Growing up means rediscovering who I am

Growing up, I was a really good kid. Not just in the listening to my parents or getting good grades kind of way, but in the sense that I was good at being a kid. The spirit and magic of childhood were at the core of my identity, and I leaned into it completely, in no rush to grow up. Adults would tell me that my childhood was fleeting, and I took their warnings to heart. 

The second that I reached middle school, time seemed to flash by, and before I knew it I wasn’t a kid anymore. As soon as I hit those preteen years, everything that had once made up the patchwork of my identity, I began to second-guess. I forced myself to develop new interests that mirrored those around me. Reading rom-coms replaced my favorite tales of wizards and demigods, and pop artists took the place of my beloved musical soundtracks. Once the years had passed, it became harder and harder to remember who I was prior to this identity change. 
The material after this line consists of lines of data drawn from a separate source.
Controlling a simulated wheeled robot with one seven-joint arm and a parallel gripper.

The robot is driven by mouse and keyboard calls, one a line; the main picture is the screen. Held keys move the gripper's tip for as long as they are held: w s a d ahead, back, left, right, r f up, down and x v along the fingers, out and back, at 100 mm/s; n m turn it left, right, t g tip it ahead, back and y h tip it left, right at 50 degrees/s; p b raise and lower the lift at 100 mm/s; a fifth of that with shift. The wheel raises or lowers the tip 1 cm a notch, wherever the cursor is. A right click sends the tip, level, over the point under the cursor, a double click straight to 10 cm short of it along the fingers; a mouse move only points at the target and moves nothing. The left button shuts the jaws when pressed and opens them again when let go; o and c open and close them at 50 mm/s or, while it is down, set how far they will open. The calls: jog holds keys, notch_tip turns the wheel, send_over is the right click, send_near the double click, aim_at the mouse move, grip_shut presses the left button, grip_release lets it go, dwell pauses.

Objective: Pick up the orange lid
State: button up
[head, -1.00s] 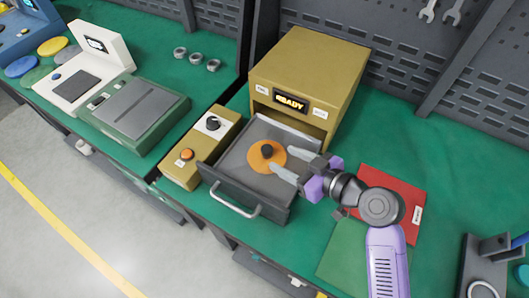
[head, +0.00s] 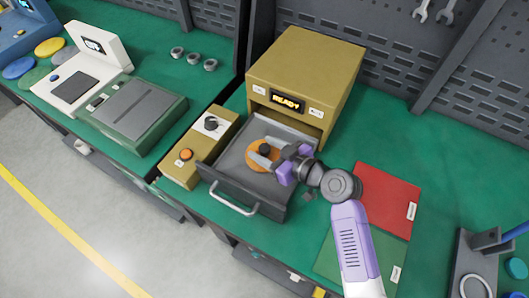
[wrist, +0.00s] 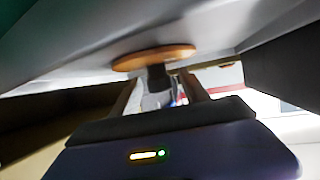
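The orange lid (head: 253,160) is a flat disc with a dark knob (head: 264,149) on top. It lies in the open grey drawer (head: 233,184) of the mustard-coloured test box (head: 303,72). My gripper (head: 262,153) is low over the lid with its fingers apart, one on each side of the knob. The wrist view shows the lid (wrist: 150,57) and its knob (wrist: 158,78) between the two fingers (wrist: 157,92). I cannot tell whether the fingers touch the knob.
A mustard control box (head: 200,150) with a dial and an orange button stands left of the drawer. A red mat (head: 390,195) and a green mat (head: 375,250) lie to the right. The drawer walls stand around the lid.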

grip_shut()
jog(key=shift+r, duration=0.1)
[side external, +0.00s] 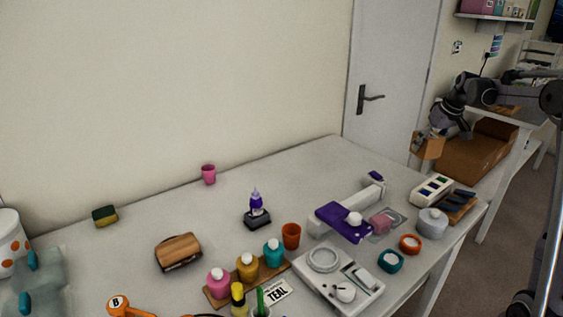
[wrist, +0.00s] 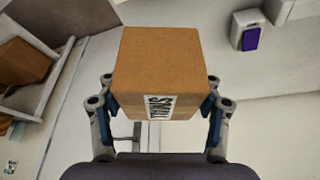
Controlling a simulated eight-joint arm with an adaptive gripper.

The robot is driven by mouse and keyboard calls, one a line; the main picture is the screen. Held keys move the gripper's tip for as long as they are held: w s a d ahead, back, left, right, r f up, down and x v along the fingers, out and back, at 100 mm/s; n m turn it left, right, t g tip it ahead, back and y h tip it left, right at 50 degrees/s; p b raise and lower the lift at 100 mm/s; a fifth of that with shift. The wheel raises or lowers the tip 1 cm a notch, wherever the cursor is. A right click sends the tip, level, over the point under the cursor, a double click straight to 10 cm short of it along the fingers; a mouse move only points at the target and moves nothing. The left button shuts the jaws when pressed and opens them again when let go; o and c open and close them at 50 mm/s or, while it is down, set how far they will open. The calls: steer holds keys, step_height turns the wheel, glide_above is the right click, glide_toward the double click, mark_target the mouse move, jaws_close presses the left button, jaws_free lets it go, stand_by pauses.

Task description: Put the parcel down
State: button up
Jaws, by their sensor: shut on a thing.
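The parcel (side external: 427,146) is a small brown cardboard box. In the side external view my gripper (side external: 433,133) holds it beyond the far right end of the table, in front of a larger brown cardboard box (side external: 478,158). The wrist view shows the parcel (wrist: 157,62) between the two fingers of my gripper (wrist: 157,108), with a white printed label on its near face. The gripper is shut on it. The parcel's underside is hidden, and I cannot tell whether it touches anything below.
A grey door (side external: 388,80) stands behind. A brown carton (wrist: 20,62) shows at the wrist view's left.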

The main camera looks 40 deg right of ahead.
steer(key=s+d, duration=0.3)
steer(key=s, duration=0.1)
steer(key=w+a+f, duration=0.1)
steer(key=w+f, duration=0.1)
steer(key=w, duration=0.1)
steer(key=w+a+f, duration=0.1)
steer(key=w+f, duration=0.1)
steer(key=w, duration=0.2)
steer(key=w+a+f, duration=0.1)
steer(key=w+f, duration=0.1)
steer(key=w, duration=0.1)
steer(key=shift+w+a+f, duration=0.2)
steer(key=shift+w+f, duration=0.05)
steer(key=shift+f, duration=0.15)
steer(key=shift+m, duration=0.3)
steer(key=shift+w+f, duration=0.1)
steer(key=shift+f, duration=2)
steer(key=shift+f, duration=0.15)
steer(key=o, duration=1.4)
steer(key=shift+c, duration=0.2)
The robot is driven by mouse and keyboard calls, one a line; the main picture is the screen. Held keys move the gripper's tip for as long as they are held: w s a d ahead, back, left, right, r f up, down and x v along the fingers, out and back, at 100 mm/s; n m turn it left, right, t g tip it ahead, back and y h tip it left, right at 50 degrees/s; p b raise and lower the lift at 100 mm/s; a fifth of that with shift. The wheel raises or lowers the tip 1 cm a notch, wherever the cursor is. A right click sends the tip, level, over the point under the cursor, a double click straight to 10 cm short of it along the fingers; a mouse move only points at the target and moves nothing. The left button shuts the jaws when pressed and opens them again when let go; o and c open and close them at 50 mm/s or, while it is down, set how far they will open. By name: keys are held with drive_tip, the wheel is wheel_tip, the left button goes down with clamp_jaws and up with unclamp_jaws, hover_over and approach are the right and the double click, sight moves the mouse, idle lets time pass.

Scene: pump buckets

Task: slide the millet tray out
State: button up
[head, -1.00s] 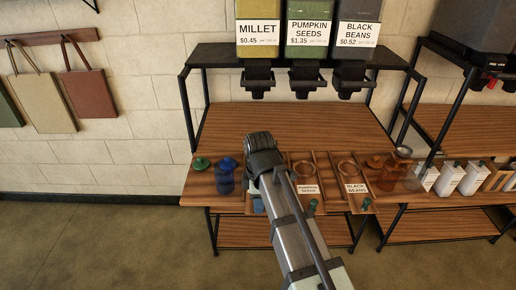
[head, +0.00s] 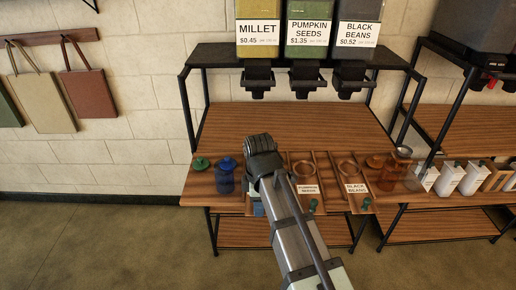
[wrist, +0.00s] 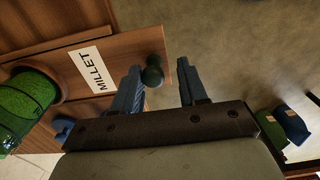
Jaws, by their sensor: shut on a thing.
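The millet tray (wrist: 120,35) is a wooden slide with a white MILLET label (wrist: 93,69) and a dark green knob (wrist: 153,75) on its front end. My gripper (wrist: 160,70) is at this end, its blue fingers on either side of the knob, and it is shut on the knob. In the head view my arm covers the millet tray, and only a bit of my blue gripper (head: 258,209) shows below the counter edge. The yellow MILLET dispenser (head: 258,35) hangs above and behind.
The pumpkin seeds tray (head: 308,189) and black beans tray (head: 356,188) lie to the right. Open floor (head: 110,240) lies in front.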

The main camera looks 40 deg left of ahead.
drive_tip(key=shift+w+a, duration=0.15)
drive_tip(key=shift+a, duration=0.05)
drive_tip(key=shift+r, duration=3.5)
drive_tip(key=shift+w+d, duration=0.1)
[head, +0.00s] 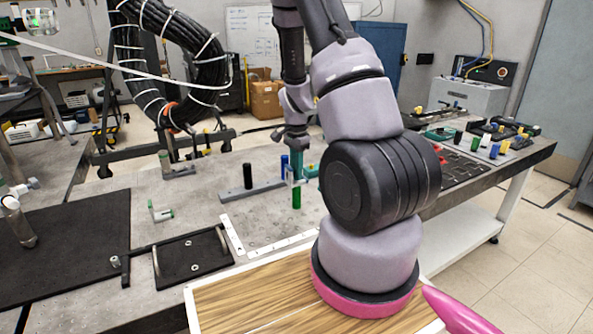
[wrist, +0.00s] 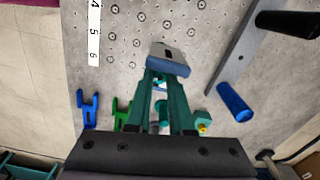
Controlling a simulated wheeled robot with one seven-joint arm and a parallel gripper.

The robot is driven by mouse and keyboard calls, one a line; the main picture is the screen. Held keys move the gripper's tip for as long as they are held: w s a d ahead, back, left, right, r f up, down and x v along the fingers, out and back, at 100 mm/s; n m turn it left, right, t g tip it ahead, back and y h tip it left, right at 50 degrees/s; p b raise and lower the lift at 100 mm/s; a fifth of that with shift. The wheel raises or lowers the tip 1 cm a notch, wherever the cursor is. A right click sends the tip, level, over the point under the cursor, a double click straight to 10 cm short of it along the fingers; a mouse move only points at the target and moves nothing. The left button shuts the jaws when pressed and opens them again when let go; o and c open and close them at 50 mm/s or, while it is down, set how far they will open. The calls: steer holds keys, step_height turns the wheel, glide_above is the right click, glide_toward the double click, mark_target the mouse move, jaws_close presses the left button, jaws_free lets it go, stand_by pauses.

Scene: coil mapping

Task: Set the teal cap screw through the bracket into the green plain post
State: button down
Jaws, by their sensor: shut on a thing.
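My gripper (head: 296,178) points down over the worktable. In the wrist view its teal fingers (wrist: 167,78) are shut on the teal cap screw (wrist: 162,108), which shows only partly between them and is close to them in colour. The grey bracket (wrist: 168,58), with a dark opening, lies at the fingertips; it also shows as a pale piece in the head view (head: 290,178). The green plain post (head: 297,198) stands upright directly below. In the wrist view the post is hidden. I cannot tell whether the screw is inside the bracket's hole or whether bracket and post touch.
A grey bar (head: 230,196) beside the gripper carries a black post (head: 247,176) and a blue post (head: 284,163). A teal part with a yellow spot (wrist: 203,122) lies close to the fingers. Blue (wrist: 88,108) and green (wrist: 122,115) forked pieces lie left.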

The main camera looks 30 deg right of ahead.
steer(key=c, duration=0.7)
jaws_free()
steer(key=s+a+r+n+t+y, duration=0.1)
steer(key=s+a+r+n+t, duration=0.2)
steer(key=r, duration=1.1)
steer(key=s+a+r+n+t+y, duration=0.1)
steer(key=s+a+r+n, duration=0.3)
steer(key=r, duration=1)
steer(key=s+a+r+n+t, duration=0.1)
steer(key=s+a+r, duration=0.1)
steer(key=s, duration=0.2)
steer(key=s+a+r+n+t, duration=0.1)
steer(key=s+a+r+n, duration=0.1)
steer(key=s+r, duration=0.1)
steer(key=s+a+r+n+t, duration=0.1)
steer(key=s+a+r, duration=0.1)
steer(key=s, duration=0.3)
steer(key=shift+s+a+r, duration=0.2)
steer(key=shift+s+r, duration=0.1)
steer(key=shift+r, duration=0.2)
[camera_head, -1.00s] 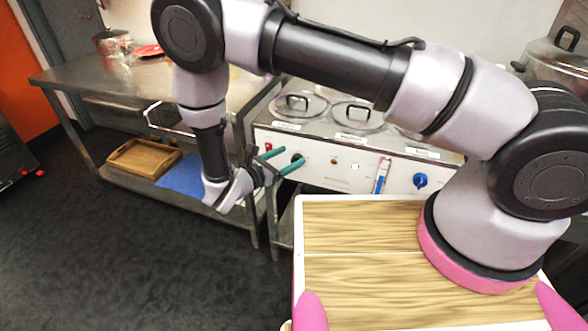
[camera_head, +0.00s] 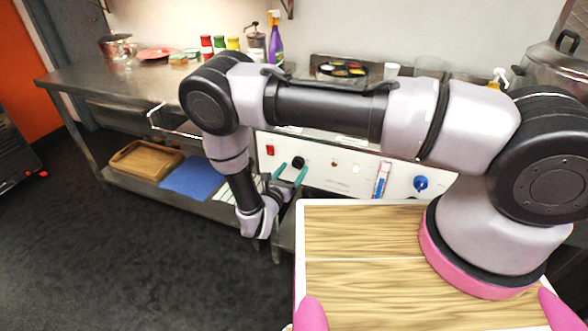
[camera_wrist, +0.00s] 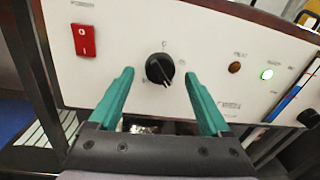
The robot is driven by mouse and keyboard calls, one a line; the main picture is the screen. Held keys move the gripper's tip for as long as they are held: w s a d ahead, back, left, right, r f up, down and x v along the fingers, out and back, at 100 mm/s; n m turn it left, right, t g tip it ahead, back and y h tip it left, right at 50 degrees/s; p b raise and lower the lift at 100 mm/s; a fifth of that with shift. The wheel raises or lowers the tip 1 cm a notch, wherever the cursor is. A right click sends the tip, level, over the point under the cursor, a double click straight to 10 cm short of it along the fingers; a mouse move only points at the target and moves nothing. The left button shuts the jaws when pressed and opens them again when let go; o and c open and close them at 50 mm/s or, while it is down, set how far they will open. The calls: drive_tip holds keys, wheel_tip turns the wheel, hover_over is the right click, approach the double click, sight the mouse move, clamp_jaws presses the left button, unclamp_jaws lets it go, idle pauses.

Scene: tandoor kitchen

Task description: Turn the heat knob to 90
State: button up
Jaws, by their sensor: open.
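The black round knob (camera_wrist: 160,69) sits on the white control panel (camera_wrist: 205,35), with small marks around it. A pale pointer line shows on its face; the marks are too small to read surely. In the head view the knob (camera_head: 298,162) is partly visible just above my gripper (camera_head: 291,173). My gripper, with its green fingers, is open and empty. In the wrist view my gripper (camera_wrist: 159,77) has one finger on either side of the knob, with a gap on both sides. I cannot tell how far the tips are from the panel.
A red switch (camera_wrist: 86,40) is left of the knob. A steel table (camera_head: 150,82) stands left.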

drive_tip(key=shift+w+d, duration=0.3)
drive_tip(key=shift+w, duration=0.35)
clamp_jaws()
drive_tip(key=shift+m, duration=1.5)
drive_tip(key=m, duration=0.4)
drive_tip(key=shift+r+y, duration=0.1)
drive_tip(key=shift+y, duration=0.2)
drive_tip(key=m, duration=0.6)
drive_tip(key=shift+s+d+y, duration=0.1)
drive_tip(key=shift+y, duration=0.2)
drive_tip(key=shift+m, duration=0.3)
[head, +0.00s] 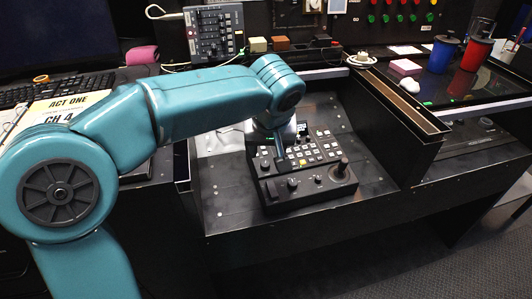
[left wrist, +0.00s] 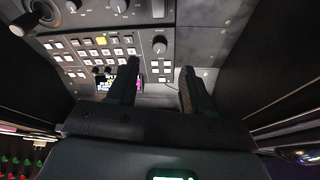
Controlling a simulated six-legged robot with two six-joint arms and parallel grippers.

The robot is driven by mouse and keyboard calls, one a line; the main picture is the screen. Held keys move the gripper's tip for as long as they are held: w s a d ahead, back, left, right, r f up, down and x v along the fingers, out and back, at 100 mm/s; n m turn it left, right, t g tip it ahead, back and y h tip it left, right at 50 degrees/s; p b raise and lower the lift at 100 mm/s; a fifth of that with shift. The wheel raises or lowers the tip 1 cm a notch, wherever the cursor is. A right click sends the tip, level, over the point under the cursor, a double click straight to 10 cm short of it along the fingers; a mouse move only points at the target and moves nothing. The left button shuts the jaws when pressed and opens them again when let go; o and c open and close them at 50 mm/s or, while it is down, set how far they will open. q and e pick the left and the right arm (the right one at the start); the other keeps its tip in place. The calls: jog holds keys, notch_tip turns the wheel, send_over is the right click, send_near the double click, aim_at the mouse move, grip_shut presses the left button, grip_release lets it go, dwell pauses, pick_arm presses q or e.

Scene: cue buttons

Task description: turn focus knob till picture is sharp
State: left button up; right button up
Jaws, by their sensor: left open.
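A black control panel (head: 312,195) with rows of white buttons, knobs and a joystick (head: 342,172) lies on the dark desk. My left gripper (head: 281,150) is over its left part, with the fingers pointing down. In the left wrist view my left gripper (left wrist: 158,80) is open, with nothing between its two dark fingers. A round dark knob (left wrist: 159,44) shows ahead of the gap between them, apart from both. I cannot read a label marking it as the focus knob. A small lit screen (left wrist: 133,84) is partly hidden behind one finger; its picture is too small to judge. My right gripper is not in view.
A raised dark divider (head: 410,110) borders the desk well on the right. Behind stand a grey mixer (head: 214,34) and small coloured blocks. Red and blue cups (head: 475,53) stand at the right.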

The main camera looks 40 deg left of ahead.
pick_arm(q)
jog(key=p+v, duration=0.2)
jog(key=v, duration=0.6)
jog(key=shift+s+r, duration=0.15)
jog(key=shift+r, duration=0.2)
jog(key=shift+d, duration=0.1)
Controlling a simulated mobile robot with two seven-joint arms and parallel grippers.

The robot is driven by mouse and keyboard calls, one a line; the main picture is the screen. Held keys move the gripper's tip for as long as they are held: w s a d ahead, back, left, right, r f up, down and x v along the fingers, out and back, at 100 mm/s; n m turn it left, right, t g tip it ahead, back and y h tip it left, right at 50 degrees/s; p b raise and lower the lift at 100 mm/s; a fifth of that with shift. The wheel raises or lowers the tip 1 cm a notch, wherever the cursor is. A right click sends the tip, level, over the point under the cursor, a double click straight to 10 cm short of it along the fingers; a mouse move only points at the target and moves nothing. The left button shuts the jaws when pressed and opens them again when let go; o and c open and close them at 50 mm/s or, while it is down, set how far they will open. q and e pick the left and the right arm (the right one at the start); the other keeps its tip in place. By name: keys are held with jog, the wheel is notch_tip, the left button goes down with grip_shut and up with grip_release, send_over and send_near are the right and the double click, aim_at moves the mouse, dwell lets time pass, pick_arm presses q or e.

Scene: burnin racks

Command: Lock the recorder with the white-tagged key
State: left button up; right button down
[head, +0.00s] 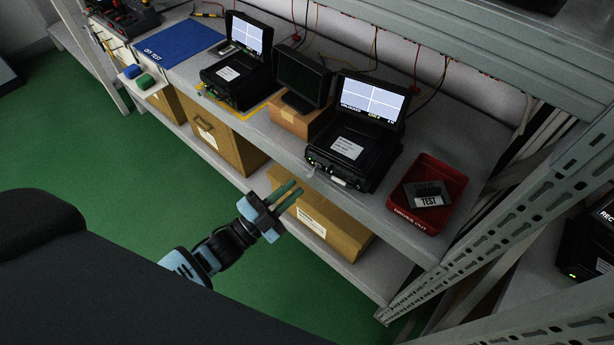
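A black recorder (350,150) with a lit screen (371,98) stands on the shelf right of centre. A small white piece (338,181) shows at its lower front edge and looks like the white tag; the key itself is too small to make out. A second black recorder (236,80) with a lit screen stands further left. My left gripper (297,188) is in front of the shelf, below and left of the nearer recorder's front. Its two green fingers are apart with nothing visible between them. My right gripper is not in view.
A red tray (453,213) holding dark items with a "TEST" label sits right of the recorder. A dark monitor (303,75) stands on a cardboard box between the recorders. A blue mat (184,40) lies at left. Cardboard boxes (334,228) fill the lower shelf; a metal upright (500,225) stands at right.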

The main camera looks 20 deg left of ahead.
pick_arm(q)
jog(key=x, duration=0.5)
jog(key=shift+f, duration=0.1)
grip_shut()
In our early years, from about ages 0-10, our childhood makes up our entire lives. As we get older the years seem to speed up, since our lives become less compressed. The identity that I had built for a lifetime – throughout my childhood and elementary years – was something I seemed to have grown out of overnight. With that, I had to work to rebuild a new identity; with new role models, new interests and a new sense of self.

It is natural that when you grow older, you grow out of the interests that were once central to your identity. However, struggling to remember the lyrics to a song or the plot to a book that once meant the world to me made me realize how much I had redefined myself as a person, losing sight of who I used to be in the process. 

Growing up means constantly redefining who you are and learning how to become a better version of yourself, but it also means learning how to lean into who you are at the core, rather than changing your interests or personality to fit other people’s perception of you. Remembering who I used to be, I realize how authentically myself I was when I was younger, which is something that I think we all took for granted. 

I now have a new mission: to rediscover who I was as a child, and in doing so, rediscover the person that I am, authentically. Of course growing up has taught me important lessons, but the most important lesson I have learned is something that children naturally practice and adults often forget: to find magic in the small things, and to be yourself.